→ What you should do: What you return should match every record exactly, with the images removed.

→ Given records:

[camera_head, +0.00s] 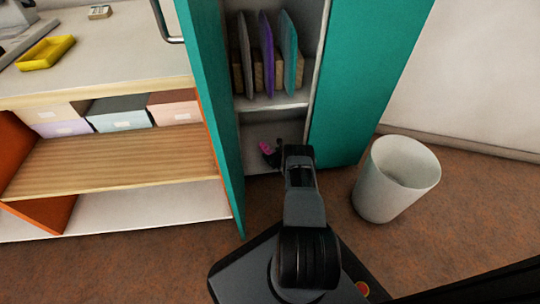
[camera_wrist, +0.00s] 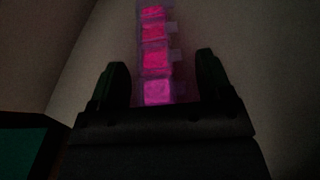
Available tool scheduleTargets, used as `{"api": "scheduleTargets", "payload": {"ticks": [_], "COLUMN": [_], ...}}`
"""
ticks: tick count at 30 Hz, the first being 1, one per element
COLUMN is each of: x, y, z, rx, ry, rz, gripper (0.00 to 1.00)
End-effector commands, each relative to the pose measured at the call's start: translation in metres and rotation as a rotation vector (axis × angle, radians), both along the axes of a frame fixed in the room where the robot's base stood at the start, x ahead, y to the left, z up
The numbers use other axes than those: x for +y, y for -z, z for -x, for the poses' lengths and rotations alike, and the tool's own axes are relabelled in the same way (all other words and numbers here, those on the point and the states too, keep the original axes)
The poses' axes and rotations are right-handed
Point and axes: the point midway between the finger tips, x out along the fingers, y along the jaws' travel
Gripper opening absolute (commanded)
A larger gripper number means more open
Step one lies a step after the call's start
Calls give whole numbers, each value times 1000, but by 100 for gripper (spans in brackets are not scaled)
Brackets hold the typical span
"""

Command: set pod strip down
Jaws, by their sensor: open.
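The pod strip (camera_wrist: 154,57) is a row of clear compartments with bright pink contents. In the wrist view it lies lengthwise between my gripper's (camera_wrist: 162,82) two dark fingers, with a gap on each side, on a pale surface. In the head view a small pink part of the strip (camera_head: 265,148) shows on the lower shelf of the teal cabinet, beside my gripper (camera_head: 272,153). My gripper is open around the strip's near end. Its near end is partly hidden by the gripper body, and contact with the shelf is hard to judge in the dim light.
The teal cabinet's open doors (camera_head: 357,85) stand on both sides of my arm. Above, a shelf (camera_head: 270,102) holds upright grey, purple and teal boards (camera_head: 266,52) in a wooden rack. A white bin (camera_head: 396,180) stands on the floor at right. A counter with boxes (camera_head: 118,114) is at left.

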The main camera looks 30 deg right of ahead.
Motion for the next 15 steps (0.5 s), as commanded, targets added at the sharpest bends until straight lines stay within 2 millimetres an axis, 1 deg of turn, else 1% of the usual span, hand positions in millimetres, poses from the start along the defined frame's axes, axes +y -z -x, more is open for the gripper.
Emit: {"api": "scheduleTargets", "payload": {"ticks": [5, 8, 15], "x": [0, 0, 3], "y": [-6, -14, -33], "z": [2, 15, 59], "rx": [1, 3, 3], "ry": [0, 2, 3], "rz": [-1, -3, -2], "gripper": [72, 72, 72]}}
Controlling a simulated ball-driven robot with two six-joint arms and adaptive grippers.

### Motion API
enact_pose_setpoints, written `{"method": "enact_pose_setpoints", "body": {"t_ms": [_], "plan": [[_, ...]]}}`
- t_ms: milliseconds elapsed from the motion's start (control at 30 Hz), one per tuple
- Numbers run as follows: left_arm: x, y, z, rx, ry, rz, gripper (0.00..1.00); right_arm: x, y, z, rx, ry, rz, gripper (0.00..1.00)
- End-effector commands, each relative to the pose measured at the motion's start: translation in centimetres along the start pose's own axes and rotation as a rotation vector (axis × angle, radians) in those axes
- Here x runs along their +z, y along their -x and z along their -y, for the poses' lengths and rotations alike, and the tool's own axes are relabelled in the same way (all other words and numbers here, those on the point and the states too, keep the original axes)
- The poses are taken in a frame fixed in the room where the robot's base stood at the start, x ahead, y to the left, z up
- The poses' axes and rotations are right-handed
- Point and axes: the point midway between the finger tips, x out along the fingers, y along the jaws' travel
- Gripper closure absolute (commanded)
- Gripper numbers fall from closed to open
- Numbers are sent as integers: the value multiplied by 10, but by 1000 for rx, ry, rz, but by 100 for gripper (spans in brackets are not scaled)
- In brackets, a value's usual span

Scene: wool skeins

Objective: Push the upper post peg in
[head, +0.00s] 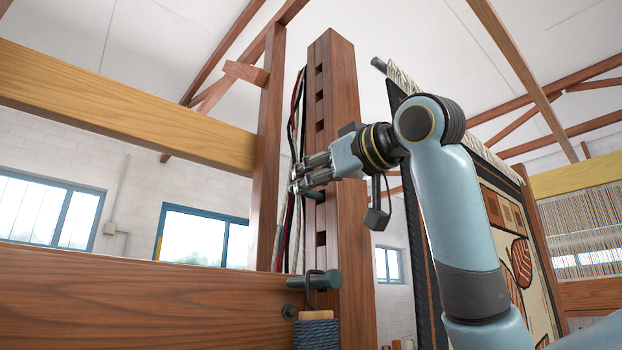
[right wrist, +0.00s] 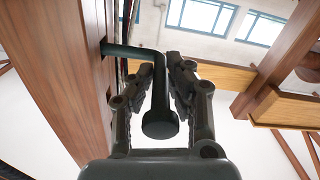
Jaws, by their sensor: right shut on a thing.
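The upper post peg is dark green and shows in the head view (head: 314,195) at the tall wooden post (head: 343,120), which has a column of square holes. In the right wrist view the peg (right wrist: 160,122) has a round end facing me and a bent shaft that runs left into the post. My right gripper (head: 297,180) is shut on the peg, its fingers on either side of the shaft in the right wrist view (right wrist: 158,78). A stretch of the shaft stands out between gripper and post. My left gripper is not in view.
A lower green peg (head: 318,280) carries a dark hook and a blue wool skein (head: 316,334). Dark, red and white strands (head: 293,225) hang behind the post. Wooden beams (head: 110,100) cross on the left. A patterned rug (head: 500,205) hangs at right.

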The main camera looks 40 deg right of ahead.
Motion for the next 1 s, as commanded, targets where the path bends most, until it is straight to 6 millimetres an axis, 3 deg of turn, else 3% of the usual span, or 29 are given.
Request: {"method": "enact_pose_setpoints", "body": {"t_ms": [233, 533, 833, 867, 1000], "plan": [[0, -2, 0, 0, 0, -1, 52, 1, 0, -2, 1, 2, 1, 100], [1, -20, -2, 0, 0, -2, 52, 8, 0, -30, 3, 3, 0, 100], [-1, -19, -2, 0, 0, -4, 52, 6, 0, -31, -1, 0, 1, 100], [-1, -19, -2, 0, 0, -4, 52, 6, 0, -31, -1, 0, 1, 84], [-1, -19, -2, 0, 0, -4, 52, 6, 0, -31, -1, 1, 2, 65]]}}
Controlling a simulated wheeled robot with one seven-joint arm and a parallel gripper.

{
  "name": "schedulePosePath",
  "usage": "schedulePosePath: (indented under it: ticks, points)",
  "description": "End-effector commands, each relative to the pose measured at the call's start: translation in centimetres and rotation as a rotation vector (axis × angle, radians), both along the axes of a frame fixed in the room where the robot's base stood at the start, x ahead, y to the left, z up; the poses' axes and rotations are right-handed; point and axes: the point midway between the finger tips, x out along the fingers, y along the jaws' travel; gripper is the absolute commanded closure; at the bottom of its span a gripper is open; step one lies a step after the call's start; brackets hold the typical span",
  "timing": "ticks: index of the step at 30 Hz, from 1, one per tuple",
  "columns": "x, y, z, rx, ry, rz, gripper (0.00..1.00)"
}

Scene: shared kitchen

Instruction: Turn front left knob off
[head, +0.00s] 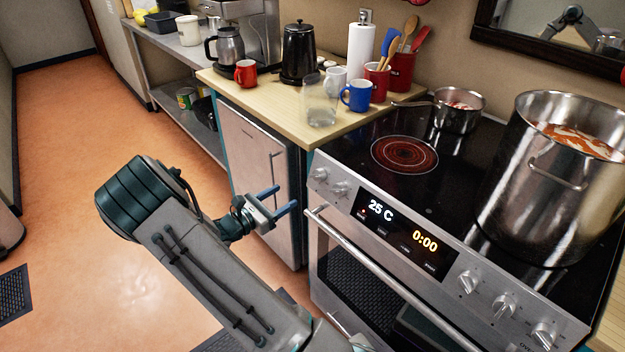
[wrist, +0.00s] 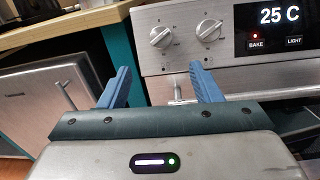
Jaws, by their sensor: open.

→ Solution to the problem:
[camera_head, +0.00s] 
[camera_wrist, +0.00s] 
Available tool scheduleTargets, used as `{"api": "scheduleTargets", "payload": {"ticks": [_], "COLUMN": [_], ...}}`
"""
ticks: tick count at 30 Hz, the first being 1, one per element
COLUMN is each of: x, y, z, rx, ry, rz, gripper (0.00 to 1.00)
End-effector commands, each relative to the pose measured at the call's start: translation in metres and rotation as a rotation vector (axis × angle, radians), both along the axes of a frame fixed in the room where the robot's base stood at the start, x ahead, y to the left, z up
The numbers use other axes than those: x for +y, y for -z, z for -x, for the poses' lengths and rotations alike, and the tool's own axes are relabelled in the same way (all other words and numbers here, those on the point and the states too, keep the original axes)
The poses' axes and rotations are right-handed
Point and axes: the point midway between the finger tips, x out along the fingers, y along the jaws' travel
Gripper opening absolute (commanded)
A larger gripper number means more open
Step one lies a step after the call's start
Calls give whole numbers, each value times 1000, but by 100 for gripper (spans in brackets are not scaled)
Brackets hold the typical span
"""

Command: set pod strip down
Jaws, by their sensor: open.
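The pod strip (camera_wrist: 154,57) is a row of clear compartments with bright pink contents. In the wrist view it lies lengthwise between my gripper's (camera_wrist: 162,82) two dark fingers, with a gap on each side, on a pale surface. In the head view a small pink part of the strip (camera_head: 265,148) shows on the lower shelf of the teal cabinet, beside my gripper (camera_head: 272,153). My gripper is open around the strip's near end. Its near end is partly hidden by the gripper body, and contact with the shelf is hard to judge in the dim light.
The teal cabinet's open doors (camera_head: 357,85) stand on both sides of my arm. Above, a shelf (camera_head: 270,102) holds upright grey, purple and teal boards (camera_head: 266,52) in a wooden rack. A white bin (camera_head: 396,180) stands on the floor at right. A counter with boxes (camera_head: 118,114) is at left.

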The main camera looks 30 deg right of ahead.
Motion for the next 15 steps (0.5 s), as commanded, targets added at the sharpest bends until straight lines stay within 2 millimetres an axis, 1 deg of turn, else 1% of the usual span, hand positions in millimetres, poses from the start along the defined frame's axes, axes +y -z -x, more is open for the gripper.
Emit: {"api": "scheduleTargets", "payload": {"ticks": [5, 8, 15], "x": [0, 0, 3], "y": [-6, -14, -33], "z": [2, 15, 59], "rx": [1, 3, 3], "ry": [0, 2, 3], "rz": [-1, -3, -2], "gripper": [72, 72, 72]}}
Controlling a simulated ball-driven robot with two six-joint arms and adaptive grippers.

### Motion API
enact_pose_setpoints, written `{"method": "enact_pose_setpoints", "body": {"t_ms": [_], "plan": [[_, ...]]}}`
- t_ms: milliseconds elapsed from the motion's start (control at 30 Hz), one per tuple
- Numbers run as follows: left_arm: x, y, z, rx, ry, rz, gripper (0.00..1.00); right_arm: x, y, z, rx, ry, rz, gripper (0.00..1.00)
- End-effector commands, each relative to the pose measured at the motion's start: translation in centimetres along the start pose's own axes and rotation as a rotation vector (axis × angle, radians) in those axes
- Here x runs along their +z, y along their -x and z along their -y, for the poses' lengths and rotations alike, and the tool's own axes are relabelled in the same way (all other words and numbers here, those on the point and the states too, keep the original axes)
- The poses are taken in a frame fixed in the room where the robot's base stood at the start, x ahead, y to the left, z up
- The poses' axes and rotations are right-handed
- Point and axes: the point midway between the finger tips, x out along the fingers, y along the jaws' travel
- Gripper closure absolute (commanded)
- Gripper numbers fall from closed to open
- Numbers are sent as integers: the value multiplied by 10, but by 1000 for rx, ry, rz, but by 100 for gripper (spans in brackets are not scaled)
- In brackets, a value's usual span

Scene: wool skeins

Objective: Push the upper post peg in
[head, +0.00s] 
[right wrist, +0.00s] 
Jaws, by their sensor: right shut on a thing.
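The upper post peg is dark green and shows in the head view (head: 314,195) at the tall wooden post (head: 343,120), which has a column of square holes. In the right wrist view the peg (right wrist: 160,122) has a round end facing me and a bent shaft that runs left into the post. My right gripper (head: 297,180) is shut on the peg, its fingers on either side of the shaft in the right wrist view (right wrist: 158,78). A stretch of the shaft stands out between gripper and post. My left gripper is not in view.
A lower green peg (head: 318,280) carries a dark hook and a blue wool skein (head: 316,334). Dark, red and white strands (head: 293,225) hang behind the post. Wooden beams (head: 110,100) cross on the left. A patterned rug (head: 500,205) hangs at right.

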The main camera looks 40 deg right of ahead.
Motion for the next 1 s, as commanded, targets where the path bends most, until it is straight to 6 millimetres an axis, 3 deg of turn, else 3% of the usual span, or 29 are given.
Request: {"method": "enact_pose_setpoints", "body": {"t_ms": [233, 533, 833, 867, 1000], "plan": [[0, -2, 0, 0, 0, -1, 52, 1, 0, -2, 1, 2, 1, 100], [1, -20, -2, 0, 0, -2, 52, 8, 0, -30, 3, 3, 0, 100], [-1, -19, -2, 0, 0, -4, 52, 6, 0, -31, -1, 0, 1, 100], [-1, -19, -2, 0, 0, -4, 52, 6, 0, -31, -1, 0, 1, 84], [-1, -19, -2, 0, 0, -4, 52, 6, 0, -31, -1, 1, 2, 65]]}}
Controlling a simulated wheeled robot with one seven-joint arm and a parallel gripper.

{
  "name": "schedulePosePath",
  "usage": "schedulePosePath: (indented under it: ticks, points)",
  "description": "End-effector commands, each relative to the pose measured at the call's start: translation in centimetres and rotation as a rotation vector (axis × angle, radians), both along the axes of a frame fixed in the room where the robot's base stood at the start, x ahead, y to the left, z up; the poses' axes and rotations are right-handed; point and axes: the point midway between the finger tips, x out along the fingers, y along the jaws' travel; gripper is the absolute commanded closure; at the bottom of its span a gripper is open; step one lies a step after the call's start; brackets hold the typical span",
  "timing": "ticks: index of the step at 30 Hz, from 1, one per tuple",
  "columns": "x, y, z, rx, ry, rz, gripper (0.00..1.00)"
}

Scene: shared kitchen

Instruction: Turn front left knob off
[head, +0.00s] 
[wrist, +0.00s] 
Jaws, by their sensor: open.

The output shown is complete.